BEGIN

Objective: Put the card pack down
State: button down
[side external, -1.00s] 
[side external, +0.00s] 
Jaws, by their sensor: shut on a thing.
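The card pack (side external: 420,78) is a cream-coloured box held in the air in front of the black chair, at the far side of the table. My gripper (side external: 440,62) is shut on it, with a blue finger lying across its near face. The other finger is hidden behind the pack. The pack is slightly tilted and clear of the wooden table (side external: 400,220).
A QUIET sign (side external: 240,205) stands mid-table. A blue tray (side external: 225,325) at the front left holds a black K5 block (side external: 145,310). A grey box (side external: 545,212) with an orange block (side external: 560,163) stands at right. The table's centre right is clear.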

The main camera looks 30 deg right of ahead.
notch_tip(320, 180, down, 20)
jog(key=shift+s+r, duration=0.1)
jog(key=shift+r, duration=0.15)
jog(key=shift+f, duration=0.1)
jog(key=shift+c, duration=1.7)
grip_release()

END

The problem >> Restate the listing above word for word.

Task response >>
Objective: Put the card pack down
State: button down
[side external, -1.00s] 
[side external, +0.00s] 
Jaws, by their sensor: shut on a thing.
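The card pack (side external: 420,78) is a cream-coloured box held in the air in front of the black chair, at the far side of the table. My gripper (side external: 440,62) is shut on it, with a blue finger lying across its near face. The other finger is hidden behind the pack. The pack is slightly tilted and clear of the wooden table (side external: 400,220).
A QUIET sign (side external: 240,205) stands mid-table. A blue tray (side external: 225,325) at the front left holds a black K5 block (side external: 145,310). A grey box (side external: 545,212) with an orange block (side external: 560,163) stands at right. The table's centre right is clear.

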The main camera looks 30 deg right of ahead.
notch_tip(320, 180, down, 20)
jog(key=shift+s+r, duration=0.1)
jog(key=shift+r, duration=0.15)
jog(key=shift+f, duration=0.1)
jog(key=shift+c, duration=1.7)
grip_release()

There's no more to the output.